-- start TASK MATERIAL --
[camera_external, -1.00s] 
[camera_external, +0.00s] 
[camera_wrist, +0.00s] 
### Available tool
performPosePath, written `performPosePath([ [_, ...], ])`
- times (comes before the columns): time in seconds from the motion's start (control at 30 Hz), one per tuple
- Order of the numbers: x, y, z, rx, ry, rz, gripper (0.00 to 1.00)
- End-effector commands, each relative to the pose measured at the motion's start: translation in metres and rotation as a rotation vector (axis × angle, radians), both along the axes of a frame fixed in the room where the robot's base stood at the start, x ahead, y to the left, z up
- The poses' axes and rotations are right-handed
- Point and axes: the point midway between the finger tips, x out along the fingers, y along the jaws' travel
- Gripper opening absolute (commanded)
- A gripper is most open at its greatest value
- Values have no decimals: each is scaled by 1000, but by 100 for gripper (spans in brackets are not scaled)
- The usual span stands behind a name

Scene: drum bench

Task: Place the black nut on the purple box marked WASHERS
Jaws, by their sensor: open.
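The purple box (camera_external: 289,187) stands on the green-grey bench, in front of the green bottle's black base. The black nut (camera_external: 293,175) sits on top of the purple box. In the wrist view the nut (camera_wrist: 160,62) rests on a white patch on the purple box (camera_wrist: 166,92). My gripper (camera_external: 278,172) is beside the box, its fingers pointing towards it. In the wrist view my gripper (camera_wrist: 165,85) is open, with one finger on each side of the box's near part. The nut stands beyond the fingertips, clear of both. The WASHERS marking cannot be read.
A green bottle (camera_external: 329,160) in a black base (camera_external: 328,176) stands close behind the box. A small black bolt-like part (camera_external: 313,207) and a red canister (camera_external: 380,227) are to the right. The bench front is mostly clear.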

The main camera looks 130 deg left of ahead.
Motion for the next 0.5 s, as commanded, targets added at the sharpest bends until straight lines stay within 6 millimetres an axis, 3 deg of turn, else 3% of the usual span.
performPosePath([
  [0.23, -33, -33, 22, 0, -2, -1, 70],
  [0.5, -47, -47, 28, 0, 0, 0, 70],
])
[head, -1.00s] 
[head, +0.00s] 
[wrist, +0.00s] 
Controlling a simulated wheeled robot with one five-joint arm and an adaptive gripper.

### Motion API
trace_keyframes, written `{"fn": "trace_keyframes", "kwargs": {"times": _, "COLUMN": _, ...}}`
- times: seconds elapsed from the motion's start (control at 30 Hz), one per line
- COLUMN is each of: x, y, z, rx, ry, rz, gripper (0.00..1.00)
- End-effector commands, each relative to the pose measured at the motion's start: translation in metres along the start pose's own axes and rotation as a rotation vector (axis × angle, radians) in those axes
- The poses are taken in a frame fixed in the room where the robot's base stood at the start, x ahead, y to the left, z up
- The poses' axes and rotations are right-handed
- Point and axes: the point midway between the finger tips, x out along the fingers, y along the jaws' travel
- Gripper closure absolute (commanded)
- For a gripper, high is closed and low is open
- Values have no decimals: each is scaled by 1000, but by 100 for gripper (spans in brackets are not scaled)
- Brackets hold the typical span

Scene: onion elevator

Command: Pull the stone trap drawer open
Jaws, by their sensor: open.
-- end TASK MATERIAL --
DO THIS —
Extract all of the data above and output it character for character.

PROBLEM SOLUTION —
[camera_external, -1.00s] 
[camera_external, +0.00s] 
[camera_wrist, +0.00s] 
### Available tool
performPosePath, written `performPosePath([ [_, ...], ])`
- times (comes before the columns): time in seconds from the motion's start (control at 30 Hz), one per tuple
- Order of the numbers: x, y, z, rx, ry, rz, gripper (0.00 to 1.00)
- End-effector commands, each relative to the pose measured at the motion's start: translation in metres and rotation as a rotation vector (axis × angle, radians), both along the axes of a frame fixed in the room where the robot's base stood at the start, x ahead, y to the left, z up
- The poses' axes and rotations are right-handed
- Point and axes: the point midway between the finger tips, x out along the fingers, y along the jaws' travel
- Gripper opening absolute (commanded)
- A gripper is most open at its greatest value
- Values have no decimals: each is scaled by 1000, but by 100 for gripper (spans in brackets are not scaled)
- The usual span stands behind a name

Scene: drum bench

Task: Place the black nut on the purple box marked WASHERS
Jaws, by their sensor: open.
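The purple box (camera_external: 289,187) stands on the green-grey bench, in front of the green bottle's black base. The black nut (camera_external: 293,175) sits on top of the purple box. In the wrist view the nut (camera_wrist: 160,62) rests on a white patch on the purple box (camera_wrist: 166,92). My gripper (camera_external: 278,172) is beside the box, its fingers pointing towards it. In the wrist view my gripper (camera_wrist: 165,85) is open, with one finger on each side of the box's near part. The nut stands beyond the fingertips, clear of both. The WASHERS marking cannot be read.
A green bottle (camera_external: 329,160) in a black base (camera_external: 328,176) stands close behind the box. A small black bolt-like part (camera_external: 313,207) and a red canister (camera_external: 380,227) are to the right. The bench front is mostly clear.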

The main camera looks 130 deg left of ahead.
Motion for the next 0.5 s, as commanded, targets added at the sharpest bends until straight lines stay within 6 millimetres an axis, 3 deg of turn, else 3% of the usual span.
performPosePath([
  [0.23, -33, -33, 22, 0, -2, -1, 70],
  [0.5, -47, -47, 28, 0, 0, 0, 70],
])
[head, -1.00s] 
[head, +0.00s] 
[wrist, +0.00s] 
Controlling a simulated wheeled robot with one five-joint arm and an adaptive gripper.

### Motion API
trace_keyframes, written `{"fn": "trace_keyframes", "kwargs": {"times": _, "COLUMN": _, ...}}`
- times: seconds elapsed from the motion's start (control at 30 Hz), one per line
- COLUMN is each of: x, y, z, rx, ry, rz, gripper (0.00..1.00)
- End-effector commands, each relative to the pose measured at the motion's start: translation in metres along the start pose's own axes and rotation as a rotation vector (axis × angle, radians) in those axes
- The poses are taken in a frame fixed in the room where the robot's base stood at the start, x ahead, y to the left, z up
- The poses' axes and rotations are right-handed
- Point and axes: the point midway between the finger tips, x out along the fingers, y along the jaws' travel
- Gripper closure absolute (commanded)
- For a gripper, high is closed and low is open
- Values have no decimals: each is scaled by 1000, but by 100 for gripper (spans in brackets are not scaled)
- Brackets hold the typical span

Scene: onion elevator

Command: Pull the stone trap drawer open
Jaws, by their sensor: open.

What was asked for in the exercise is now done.